6. The Australian Amateur tees off today in Melbourne. Who wins the men’s section with Curtis Luck absent (he’s accepted an invitation to the concurrent Abu Dhabi event) and now that Brett Coletta has leapt into the professional ranks? Who takes out the women’s title?
Clifton: I’m going with last year’s runner-up Travis Smyth to go one better. A super talent from Sydney who has flown under the radar, Smyth will thrive with no Luck or Coletta standing in his way. In the women’s event they’ll all be chasing Hye-jin Choi of Korea.
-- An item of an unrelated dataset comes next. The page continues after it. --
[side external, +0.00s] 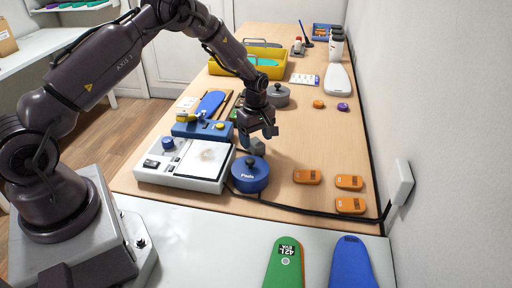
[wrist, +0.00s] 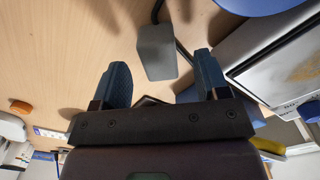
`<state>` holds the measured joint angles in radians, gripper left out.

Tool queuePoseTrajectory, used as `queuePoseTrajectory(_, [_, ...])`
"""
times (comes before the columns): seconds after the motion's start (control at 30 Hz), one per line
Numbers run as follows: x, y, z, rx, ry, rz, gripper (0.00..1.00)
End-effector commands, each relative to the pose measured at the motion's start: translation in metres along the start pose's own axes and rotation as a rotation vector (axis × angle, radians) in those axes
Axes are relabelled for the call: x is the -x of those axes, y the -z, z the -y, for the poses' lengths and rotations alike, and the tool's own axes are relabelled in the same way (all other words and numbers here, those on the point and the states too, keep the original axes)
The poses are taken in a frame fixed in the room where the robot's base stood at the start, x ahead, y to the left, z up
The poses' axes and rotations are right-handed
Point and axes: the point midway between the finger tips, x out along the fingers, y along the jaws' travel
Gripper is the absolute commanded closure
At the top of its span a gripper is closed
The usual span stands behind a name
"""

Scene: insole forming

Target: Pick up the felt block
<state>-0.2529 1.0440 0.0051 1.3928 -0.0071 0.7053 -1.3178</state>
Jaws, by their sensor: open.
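The felt block looks like a small grey block (wrist: 157,55) in the wrist view, standing on the wooden table. It shows in the gap between my two fingers, slightly beyond their tips, with space on both sides. In the side external view the grey block (side external: 258,147) is partly hidden just under my gripper (side external: 257,138), behind the blue round pot. My gripper is open, with its blue finger pads pointing down at the block, and holds nothing. I cannot tell the exact height of the fingertips above the table.
The blue lidded pot (side external: 250,178) stands close in front of the block. A white machine with a flat plate (side external: 190,160) is to the left. Several orange pieces (side external: 307,176) lie to the right, with bare table between.

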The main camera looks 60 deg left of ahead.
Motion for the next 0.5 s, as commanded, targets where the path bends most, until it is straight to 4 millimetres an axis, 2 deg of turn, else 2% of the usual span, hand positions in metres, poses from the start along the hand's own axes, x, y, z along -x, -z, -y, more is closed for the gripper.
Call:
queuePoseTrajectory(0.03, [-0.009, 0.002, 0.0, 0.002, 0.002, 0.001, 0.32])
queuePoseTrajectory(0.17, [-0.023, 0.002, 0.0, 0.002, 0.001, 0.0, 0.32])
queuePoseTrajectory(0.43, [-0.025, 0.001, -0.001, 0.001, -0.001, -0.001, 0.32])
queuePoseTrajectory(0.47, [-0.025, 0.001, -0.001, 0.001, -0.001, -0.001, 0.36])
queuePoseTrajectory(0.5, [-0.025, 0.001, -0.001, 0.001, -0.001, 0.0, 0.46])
Webeck: I’m not going to lie, my knowledge of either field isn’t great but if Min Woo Lee can win the US Junior I don’t see any reason why he can’t perform well on Aussie soil. Also throw in world No.47 Alfie Plant from England, if for no other reason than having one of the most cracking names in the field. As for the girls, I’ll tip either of South Korean pair Hye-jin Choi or Eun-jeong Seong, both of whom are ranked in the top-11 in the world amateur rankings.
Keipert: I was fortunate enough to play with Harrison Endycott a few years ago and instantly loved both his technique and his fire. He put together a far better 2016 season than he received credit for and deserves to take out our national amateur championship. In the women’s field, the contingent of strong Asian contenders is hard to dismiss, so I’d expect another visiting player to show the way.
7. Speaking of the Aussie Am, we’re all amateur golfers here. To date, what’s been your finest moment on the golf course?
Clifton: Long story short, playing Augusta National … the day after the 2016 Masters.
Keipert: Scratching out three pars on our club’s tough last three holes to finally win a monthly medal, relegating Won Joon Lee to second place by a shot just weeks before he’d make the cut at the 2007 British Open.
Webeck: I’ll call my one and only ace a fluke and say shooting 78 in the last round of club champs to finish as Beverley Park Golf Club’s nett club champion is my greatest golf accomplishment. It was especially sweet given I had our senior writer Rohan Clarke yabbering away in my ear for the entire 18 holes trying to bring me undone.